Self-management: Enterprise IAM solutions don’t usually allow for self-management of profiles including provisioning, password recovery, deletion of accounts and so forth. All of these processes are carried out by the controlling administrator of the solution. However, in case of Customer Identity Management solutions, the using customer is allowed to perform all of these functions without waiting for permissions or access from the administrator.
Distributed Access: Enterprise IAM solutions are usually designed only to work from the designated workstations but definitely not aimed at implementing a cross device, cross channel interaction which is the case with a Customer Identity Management solution.
Why an enterprise IAM can’t be transformed into a Customer Identity Management solution?
Several businesses look at employing the shortcut of transforming an enterprise IAM into a CIM solution on the premise that both essentially provide the same functions of provisioning, authentication and authorization. Of course, these functions are at the heart of both the solutions but beyond the similarities are hard to find.
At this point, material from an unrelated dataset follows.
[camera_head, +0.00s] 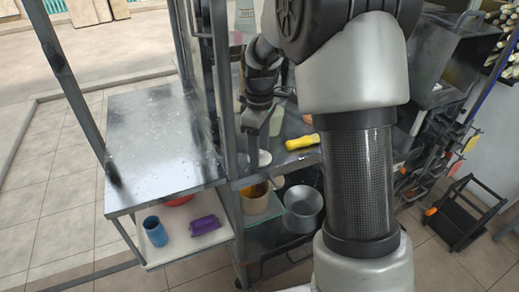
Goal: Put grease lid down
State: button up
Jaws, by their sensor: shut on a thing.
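My gripper (260,143) points down over the metal shelf behind the frame posts, left of my arm's big links. A small pale round lid (264,158) shows right at its fingertips, and the gripper is shut on it. The lid is at or just above the shelf surface; I cannot tell whether it touches. The fingers are small and partly hidden in shadow.
A yellow bottle-like object (302,142) lies right of the gripper. A bare metal table (155,140) is at left, with a blue cup (155,231) and purple pack (205,225) underneath.

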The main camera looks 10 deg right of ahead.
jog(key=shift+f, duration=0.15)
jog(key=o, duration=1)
Transforming an enterprise IAM into a Customer Identity Management solution would mean altering the entire architecture itself. As defined above, there are several defining functions in a CIM solution that an enterprise IAM solution doesn’t possess which means altering its architecture. Of course, businesses can also imagine of a situation where the same enterprise IAM solution is used to interact with customers (imagining they are employees). However, such an idea may also be futile again for the simple reasons that an enterprise IAM solution doesn’t provide the functionalities and extensions that a critical to establishing and nurturing relationships with customers.